We refer to Sue as “sixty, single, and looking.” She is not close to sixty, but after this mantra is repeated in front of enough strangers, people often come up and whisper that she looks great for her age. Sue doesn’t bother correcting them, and more often than not she introduces herself as Shelly’s mother even though Shelly and Sue are the same age.
She is also the only one in the group who is in something along the lines of a “relationship,” with a man who goes by the name of Chuck. There are three male names that top the list of making it impossible for me to take them seriously: Chuck, Howard, and Ducky. Sue and Chuck’s relationship takes a beating every time I break up with a boyfriend, decide to take a trip across the planet, and force everyone to come with me.
Sue and Lesbian Shelly on the plane to Johannesburg, South Africa.
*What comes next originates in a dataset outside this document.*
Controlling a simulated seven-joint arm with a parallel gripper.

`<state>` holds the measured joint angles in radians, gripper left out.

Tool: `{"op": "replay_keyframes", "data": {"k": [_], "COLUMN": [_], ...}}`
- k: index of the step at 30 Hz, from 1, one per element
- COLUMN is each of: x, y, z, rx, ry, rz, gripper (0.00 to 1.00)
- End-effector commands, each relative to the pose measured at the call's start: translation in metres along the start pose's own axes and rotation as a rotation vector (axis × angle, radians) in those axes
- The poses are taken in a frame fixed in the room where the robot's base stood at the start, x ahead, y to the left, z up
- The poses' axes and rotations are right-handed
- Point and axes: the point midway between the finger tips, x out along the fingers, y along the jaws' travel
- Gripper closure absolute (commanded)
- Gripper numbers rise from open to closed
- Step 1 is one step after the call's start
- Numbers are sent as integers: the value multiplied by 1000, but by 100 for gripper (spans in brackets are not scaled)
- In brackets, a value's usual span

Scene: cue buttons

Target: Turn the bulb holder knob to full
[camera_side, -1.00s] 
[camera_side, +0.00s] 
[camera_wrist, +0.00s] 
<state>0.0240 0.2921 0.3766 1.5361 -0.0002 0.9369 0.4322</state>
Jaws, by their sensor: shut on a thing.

“When the hell did you decide to go to Africa?” Sue asked me when I rode my Segway into her office and gave her information about the typhoid, tetanus, hepatitis A, and hepatitis B shots we would all need in order to traverse to Africa.
“The doctor will be here at three today for you, me, Hannah, and Shelly.”
“Chelsea, we tape the show at three thirty p.m. Did you forget that you have a TV show?”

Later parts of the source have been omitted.